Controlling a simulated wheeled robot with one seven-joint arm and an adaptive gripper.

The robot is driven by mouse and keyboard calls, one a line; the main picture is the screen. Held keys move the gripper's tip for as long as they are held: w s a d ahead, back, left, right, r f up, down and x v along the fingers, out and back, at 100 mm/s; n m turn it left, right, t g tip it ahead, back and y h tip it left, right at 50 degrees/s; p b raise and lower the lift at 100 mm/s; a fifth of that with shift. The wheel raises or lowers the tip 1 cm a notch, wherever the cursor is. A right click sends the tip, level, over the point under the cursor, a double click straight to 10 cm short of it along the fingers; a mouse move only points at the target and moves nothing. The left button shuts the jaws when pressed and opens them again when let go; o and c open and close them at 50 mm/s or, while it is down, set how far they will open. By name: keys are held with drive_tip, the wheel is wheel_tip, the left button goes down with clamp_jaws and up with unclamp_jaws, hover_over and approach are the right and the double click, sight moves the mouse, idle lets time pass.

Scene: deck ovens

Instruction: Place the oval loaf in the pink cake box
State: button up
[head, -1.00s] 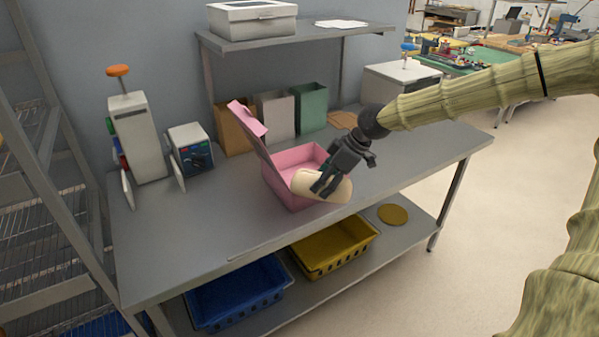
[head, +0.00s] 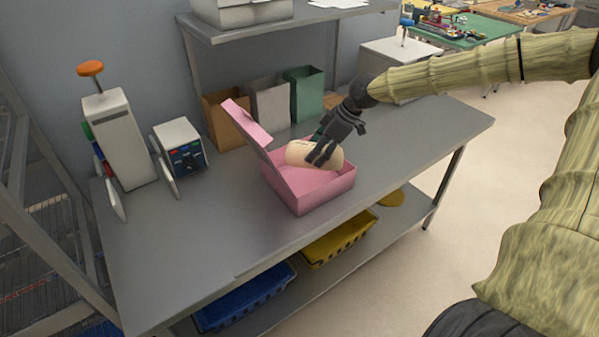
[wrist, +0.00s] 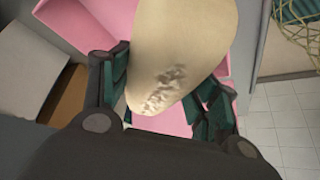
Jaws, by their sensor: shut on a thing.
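The oval loaf (head: 300,153) is pale and smooth. My gripper (head: 323,152) is shut on its right part and holds it over the open pink cake box (head: 322,193). The box stands on the steel table with its lid raised at the left. The loaf hides part of the box's back inside; I cannot tell whether it touches the box. In the wrist view the loaf (wrist: 182,45) lies between my gripper's fingers (wrist: 165,95), with a floury patch on it. Pink box walls (wrist: 105,20) show behind it.
Brown, grey and green paper bags (head: 270,103) stand behind the box. A small device with a blue panel (head: 182,148) and a tall machine with an orange knob (head: 118,138) stand at the left. The table (head: 190,240) is clear in front. Blue and yellow crates sit on the shelf below.

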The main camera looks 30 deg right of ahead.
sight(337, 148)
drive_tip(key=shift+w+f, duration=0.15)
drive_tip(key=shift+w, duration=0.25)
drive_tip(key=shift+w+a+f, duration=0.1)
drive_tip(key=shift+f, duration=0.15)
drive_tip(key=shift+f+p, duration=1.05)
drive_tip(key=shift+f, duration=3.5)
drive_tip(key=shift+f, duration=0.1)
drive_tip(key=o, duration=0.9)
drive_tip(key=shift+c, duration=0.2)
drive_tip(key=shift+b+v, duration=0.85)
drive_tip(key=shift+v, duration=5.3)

━━━━━━━━━━━━━━━━

**GOAL**
Make an exact copy of the data above, pictures excluded.

**WRITTEN ANSWER**
Controlling a simulated wheeled robot with one seven-joint arm and an adaptive gripper.

The robot is driven by mouse and keyboard calls, one a line; the main picture is the screen. Held keys move the gripper's tip for as long as they are held: w s a d ahead, back, left, right, r f up, down and x v along the fingers, out and back, at 100 mm/s; n m turn it left, right, t g tip it ahead, back and y h tip it left, right at 50 degrees/s; p b raise and lower the lift at 100 mm/s; a fifth of that with shift. The wheel raises or lowers the tip 1 cm a notch, wherever the cursor is. A right click sends the tip, level, over the point under the cursor, a double click straight to 10 cm short of it along the fingers; a mouse move only points at the target and moves nothing. The left button shuts the jaws when pressed and opens them again when let go; o and c open and close them at 50 mm/s or, while it is down, set how far they will open. By name: keys are held with drive_tip, the wheel is wheel_tip, the left button goes down with clamp_jaws and up with unclamp_jaws, hover_over and approach are the right and the double click, sight moves the mouse, idle lets time pass.

Scene: deck ovens

Instruction: Place the oval loaf in the pink cake box
State: button up
[head, -1.00s] 
[head, +0.00s] 
[wrist, +0.00s] 
Jaws, by their sensor: shut on a thing.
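The oval loaf (head: 300,153) is pale and smooth. My gripper (head: 323,152) is shut on its right part and holds it over the open pink cake box (head: 322,193). The box stands on the steel table with its lid raised at the left. The loaf hides part of the box's back inside; I cannot tell whether it touches the box. In the wrist view the loaf (wrist: 182,45) lies between my gripper's fingers (wrist: 165,95), with a floury patch on it. Pink box walls (wrist: 105,20) show behind it.
Brown, grey and green paper bags (head: 270,103) stand behind the box. A small device with a blue panel (head: 182,148) and a tall machine with an orange knob (head: 118,138) stand at the left. The table (head: 190,240) is clear in front. Blue and yellow crates sit on the shelf below.

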The main camera looks 30 deg right of ahead.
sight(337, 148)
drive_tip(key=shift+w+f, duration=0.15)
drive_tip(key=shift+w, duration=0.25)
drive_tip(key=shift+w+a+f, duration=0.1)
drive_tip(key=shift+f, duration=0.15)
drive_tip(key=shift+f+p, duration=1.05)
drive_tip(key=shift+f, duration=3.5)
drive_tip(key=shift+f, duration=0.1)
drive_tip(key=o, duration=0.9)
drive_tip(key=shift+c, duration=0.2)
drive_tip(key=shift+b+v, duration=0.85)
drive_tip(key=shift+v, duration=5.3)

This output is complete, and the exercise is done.